\name{complexstep}
\alias{complexstep}
\alias{complexstepJ}
\title{Complex Step Derivation}
\description{
  Complex step derivatives of real-valued functions.
}
\usage{
complexstep(f, x0, h = 1e-20, ...)

complexstepJ(f, x0, h = 1e-20, ...)
}
\arguments{
  \item{f}{Function that is to be differentiated.}
  \item{x0}{Point at which to differentiate the function.}
  \item{h}{Step size to be applied; shall be \emph{very} small.}
  \item{...}{Additional variables to be passed to \code{f}.}
}
\details{
  Complex step derivation is a fast and highly exact way of numerically
  differentiating a function. If the following conditions are satisfied,
  there will be no loss of accuracy between computing a function value
  and computing the derivative at a certain point.
  \itemize{
    \item \code{f} must have an analytical (i.e., complex differentiable)
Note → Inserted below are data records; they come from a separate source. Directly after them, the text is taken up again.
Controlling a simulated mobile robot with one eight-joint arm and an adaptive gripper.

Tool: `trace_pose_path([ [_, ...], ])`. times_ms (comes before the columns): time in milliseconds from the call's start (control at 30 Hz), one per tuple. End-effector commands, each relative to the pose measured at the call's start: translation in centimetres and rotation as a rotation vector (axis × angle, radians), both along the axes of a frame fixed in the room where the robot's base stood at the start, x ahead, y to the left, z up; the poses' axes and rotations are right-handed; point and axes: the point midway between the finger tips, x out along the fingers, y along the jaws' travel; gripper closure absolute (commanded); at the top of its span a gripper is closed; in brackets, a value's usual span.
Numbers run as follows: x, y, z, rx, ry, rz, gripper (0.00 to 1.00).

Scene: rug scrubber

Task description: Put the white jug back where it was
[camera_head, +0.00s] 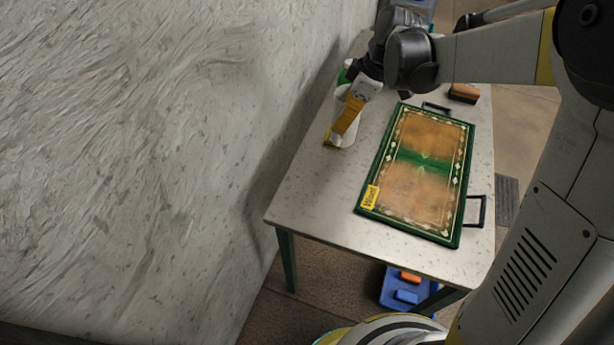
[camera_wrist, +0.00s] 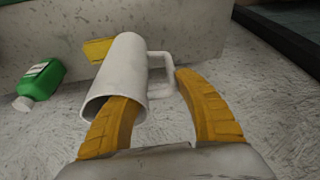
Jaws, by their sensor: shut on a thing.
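The white jug (camera_head: 347,131) is at the left edge of the table, near the wall. In the wrist view the white jug (camera_wrist: 122,62) has its open mouth toward the camera and its handle on the right. My gripper (camera_wrist: 152,88) is shut on the jug. One yellow finger reaches into the mouth and the other is outside, by the handle. In the head view my gripper (camera_head: 349,115) covers part of the jug. I cannot tell whether the jug's base touches the table.
A green bottle (camera_wrist: 42,80) lies left of the jug in the wrist view. A green-bordered rug board (camera_head: 420,170) with black handles covers the table's right side. A brush (camera_head: 464,92) sits behind it. The table (camera_head: 315,205) is clear at front left. A blue bin (camera_head: 392,290) stands below.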

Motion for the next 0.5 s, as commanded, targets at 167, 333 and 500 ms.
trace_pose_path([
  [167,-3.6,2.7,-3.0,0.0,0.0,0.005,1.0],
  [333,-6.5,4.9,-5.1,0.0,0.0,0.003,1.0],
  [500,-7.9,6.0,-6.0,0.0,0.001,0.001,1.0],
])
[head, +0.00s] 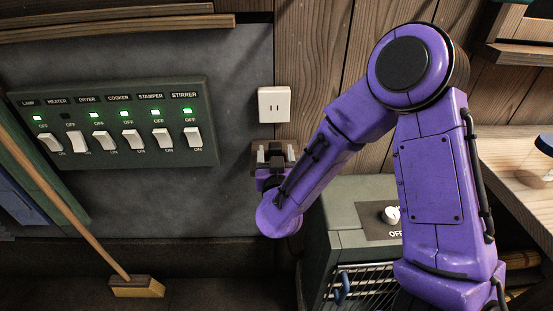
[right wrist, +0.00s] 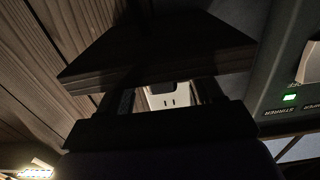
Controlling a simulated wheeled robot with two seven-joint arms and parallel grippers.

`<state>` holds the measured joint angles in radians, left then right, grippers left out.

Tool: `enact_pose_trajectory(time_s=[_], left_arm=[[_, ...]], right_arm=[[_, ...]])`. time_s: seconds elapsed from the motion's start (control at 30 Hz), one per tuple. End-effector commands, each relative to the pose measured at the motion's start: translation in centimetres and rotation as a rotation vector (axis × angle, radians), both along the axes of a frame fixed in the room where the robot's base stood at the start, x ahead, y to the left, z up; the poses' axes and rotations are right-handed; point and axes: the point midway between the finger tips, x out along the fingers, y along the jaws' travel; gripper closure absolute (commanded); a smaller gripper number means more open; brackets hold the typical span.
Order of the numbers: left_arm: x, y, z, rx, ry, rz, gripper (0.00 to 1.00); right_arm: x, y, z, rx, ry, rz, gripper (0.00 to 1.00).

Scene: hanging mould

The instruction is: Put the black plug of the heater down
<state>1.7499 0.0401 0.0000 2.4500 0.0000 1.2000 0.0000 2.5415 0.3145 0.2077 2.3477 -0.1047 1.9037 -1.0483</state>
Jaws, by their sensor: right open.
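My right gripper (head: 275,154) is open in front of the wall, just below the white wall socket (head: 274,104). A small dark shape (head: 274,150) shows between its fingers. It may be the black plug, but I cannot tell it from the fingers and the shadow. A brown block or ledge (head: 256,160) sits at the wall behind the gripper. The plug's cord is not clearly visible. My left gripper is not in view.
A switch panel (head: 112,85) hangs left of the socket; its HEATER lamp (head: 67,116) is dark, the others green. A grey-green box (head: 345,230) with grille and knob (head: 390,215) at OFF stands below right. A broom (head: 136,286) leans at left. A wooden shelf (head: 520,160) is at right.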

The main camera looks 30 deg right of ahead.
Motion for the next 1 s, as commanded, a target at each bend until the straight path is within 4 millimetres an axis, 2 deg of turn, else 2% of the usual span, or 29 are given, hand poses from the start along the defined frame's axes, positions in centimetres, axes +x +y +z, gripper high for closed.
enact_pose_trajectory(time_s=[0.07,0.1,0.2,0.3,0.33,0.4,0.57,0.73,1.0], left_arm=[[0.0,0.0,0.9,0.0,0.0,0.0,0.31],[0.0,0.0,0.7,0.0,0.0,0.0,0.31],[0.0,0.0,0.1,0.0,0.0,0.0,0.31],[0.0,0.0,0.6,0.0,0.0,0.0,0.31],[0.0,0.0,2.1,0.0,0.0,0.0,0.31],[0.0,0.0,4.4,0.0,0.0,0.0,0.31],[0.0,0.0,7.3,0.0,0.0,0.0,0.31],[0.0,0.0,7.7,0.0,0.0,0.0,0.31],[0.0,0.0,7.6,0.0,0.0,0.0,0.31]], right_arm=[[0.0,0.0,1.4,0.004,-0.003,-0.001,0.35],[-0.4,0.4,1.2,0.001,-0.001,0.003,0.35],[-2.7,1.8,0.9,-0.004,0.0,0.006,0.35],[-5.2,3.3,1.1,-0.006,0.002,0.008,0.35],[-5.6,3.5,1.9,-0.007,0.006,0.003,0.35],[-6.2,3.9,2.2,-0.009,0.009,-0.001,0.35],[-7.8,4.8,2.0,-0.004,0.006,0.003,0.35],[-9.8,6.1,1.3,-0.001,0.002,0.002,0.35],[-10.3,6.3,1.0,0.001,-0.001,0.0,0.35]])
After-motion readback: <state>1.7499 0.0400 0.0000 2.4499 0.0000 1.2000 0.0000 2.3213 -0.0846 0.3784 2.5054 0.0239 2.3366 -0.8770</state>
    continuation into an open neighborhood of \code{x0}.
    \item \code{x0} \bold{and} \code{f(x0)} must be real.
    \item \code{h} is real and \emph{very} small: \code{0 < h << 1}.
  }
}
\value{
  \code{complexstep(f, x0)} returns the derivative \eqn{f'(x_0)} of \eqn{f}
  at \eqn{x_0}. The function is vectorized in \code{x0}.  
}
\references{
  Martins, J. R. R. A., P. Sturdza, and J. J. Alonso (2003).
  The Complex-step Derivative Approximation.
  ACM Transactions on Mathematical Software, Vol. 29, No. 3, pp. 245--262.
}
\author{
  HwB <hwborchers@googlemail.com>
}
\note{
  This surprising approach can be easily deduced from the complex-analytic
  Taylor formula.
}
\seealso{
\code{\link{jacobian}}
}
\examples{
##  Example from Martins et al.
f <- function(x) exp(x)/sqrt(sin(x)^3 + cos(x)^3)  # derivative at x0 = 1.5
# central diff formula    # 4.05342789402801, error 1e-10
# numDeriv::grad(f, 1.5)  # 4.05342789388197, error 1e-12  Richardson
# pracma::numderiv        # 4.05342789389868, error 5e-14  Richardson
complexstep(f, 1.5)       # 4.05342789389862, error 1e-15
# Symbolic calculation:   # 4.05342789389862

complexstepJ(f, 1.5)
}
\keyword{ math }